8. No Abuse of `dummy_run`¶

In V1, dummy_run handled too many responsibilities:

Initial memory profiling and torch.compile
CUDA graph capture
Warmups
Empty DP forward passes for EP+DP

MRV2 simplifies this:

execute_model supports dummy runs without affecting state.
dummy_run delegates to execute_model for profiling, warmup, and empty DP forward passes.
CUDA graph capture uses a separate dedicated path.

This reduces complexity and removes bugs caused by divergence between execute_model and dummy_run behavior.

9. Explicit CUDA Graph Management¶

V1's CUDA graph handling is implicit and hard to reason about. MRV2 uses a CUDAGraphManager that explicitly captures and launches full CUDA graphs through standard PyTorch APIs.

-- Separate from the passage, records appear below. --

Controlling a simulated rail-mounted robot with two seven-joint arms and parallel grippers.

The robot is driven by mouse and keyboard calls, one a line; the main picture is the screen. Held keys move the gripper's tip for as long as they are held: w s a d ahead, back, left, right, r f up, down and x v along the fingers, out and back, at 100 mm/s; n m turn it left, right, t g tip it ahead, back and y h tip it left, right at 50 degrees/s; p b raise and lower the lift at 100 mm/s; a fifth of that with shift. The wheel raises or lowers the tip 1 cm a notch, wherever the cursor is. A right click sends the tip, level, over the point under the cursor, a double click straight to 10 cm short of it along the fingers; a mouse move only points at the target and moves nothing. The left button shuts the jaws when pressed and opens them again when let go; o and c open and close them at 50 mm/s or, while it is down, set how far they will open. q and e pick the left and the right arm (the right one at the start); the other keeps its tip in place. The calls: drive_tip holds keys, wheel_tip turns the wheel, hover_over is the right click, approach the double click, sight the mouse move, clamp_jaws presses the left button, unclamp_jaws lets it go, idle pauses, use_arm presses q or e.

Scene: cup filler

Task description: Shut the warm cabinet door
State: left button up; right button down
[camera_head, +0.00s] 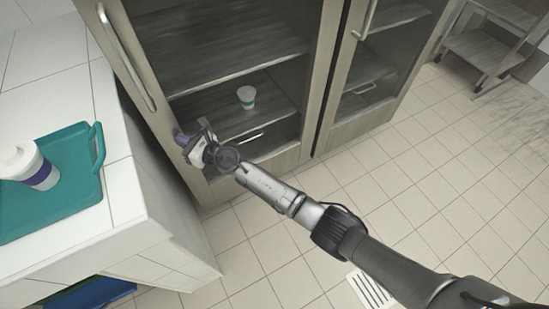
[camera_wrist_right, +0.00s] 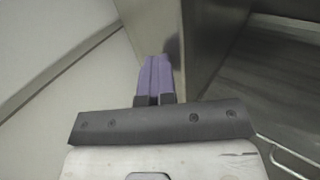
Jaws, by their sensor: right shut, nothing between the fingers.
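The warm cabinet door (camera_head: 137,82) is a beige frame with a see-through pane and a long metal handle (camera_head: 126,55) on its left stile. It looks shut or nearly shut; I cannot tell whether a gap is left. My right gripper (camera_head: 181,138) is at the lower left stile of the door, its purple fingers together and empty. In the right wrist view the fingers (camera_wrist_right: 154,78) are beside a beige upright edge (camera_wrist_right: 192,45); contact is not clear. My left gripper is not in view.
A cup (camera_head: 246,98) stands on a shelf behind the pane. A second glazed door (camera_head: 338,70) is to the right. A tiled counter at left carries a teal tray (camera_head: 70,190) with a cup (camera_head: 28,165). The tiled floor at right is mostly clear; a cart (camera_head: 490,50) stands beyond.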

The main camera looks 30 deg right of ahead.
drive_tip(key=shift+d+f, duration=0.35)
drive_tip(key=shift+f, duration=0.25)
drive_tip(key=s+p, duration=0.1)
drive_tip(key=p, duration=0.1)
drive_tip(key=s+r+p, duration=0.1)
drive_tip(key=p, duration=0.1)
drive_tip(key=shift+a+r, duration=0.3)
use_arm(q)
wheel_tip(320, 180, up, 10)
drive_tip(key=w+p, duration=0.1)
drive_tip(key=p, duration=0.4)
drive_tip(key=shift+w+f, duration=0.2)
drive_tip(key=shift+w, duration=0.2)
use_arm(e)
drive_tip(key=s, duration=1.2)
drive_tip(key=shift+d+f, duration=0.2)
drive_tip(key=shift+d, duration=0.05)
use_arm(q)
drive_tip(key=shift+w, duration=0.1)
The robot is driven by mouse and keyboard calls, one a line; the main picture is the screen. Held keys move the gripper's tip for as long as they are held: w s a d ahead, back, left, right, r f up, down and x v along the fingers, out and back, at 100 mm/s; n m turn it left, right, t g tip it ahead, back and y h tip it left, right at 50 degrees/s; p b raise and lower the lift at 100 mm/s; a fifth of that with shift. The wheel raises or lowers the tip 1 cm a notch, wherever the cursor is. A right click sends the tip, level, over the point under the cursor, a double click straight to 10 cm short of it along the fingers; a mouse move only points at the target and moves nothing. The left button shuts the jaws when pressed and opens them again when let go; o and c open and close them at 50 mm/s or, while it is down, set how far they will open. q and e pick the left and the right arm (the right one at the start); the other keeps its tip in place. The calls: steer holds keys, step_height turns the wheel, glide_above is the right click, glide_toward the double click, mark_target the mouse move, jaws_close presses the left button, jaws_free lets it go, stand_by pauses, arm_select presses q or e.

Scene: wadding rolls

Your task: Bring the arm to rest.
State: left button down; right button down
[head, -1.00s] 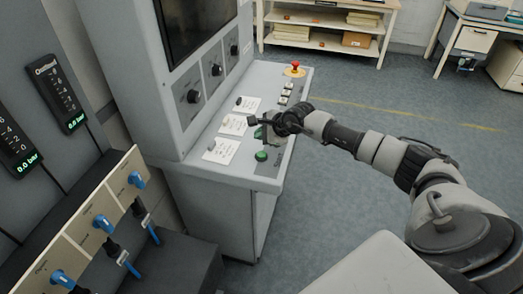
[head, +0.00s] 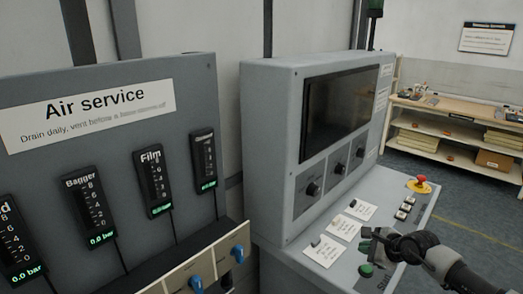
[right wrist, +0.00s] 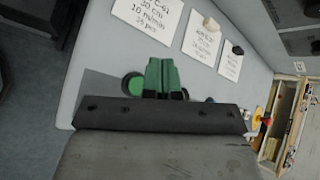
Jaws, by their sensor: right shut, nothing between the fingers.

This makes graph lifecycle and execution mode decisions more understandable and easier to extend. Example: MRV2 can capture multiple draft-model forward passes into one CUDA graph.

Development Philosophy¶

MRV2 changes should meet a higher code quality bar. As feature gaps with V1 are filled, features should be reconsidered from first principles in the MRV2 design context instead of quickly porting V1 behavior.

A key requirement is preserving modularity and clean abstraction boundaries, even if that requires more upfront design iteration.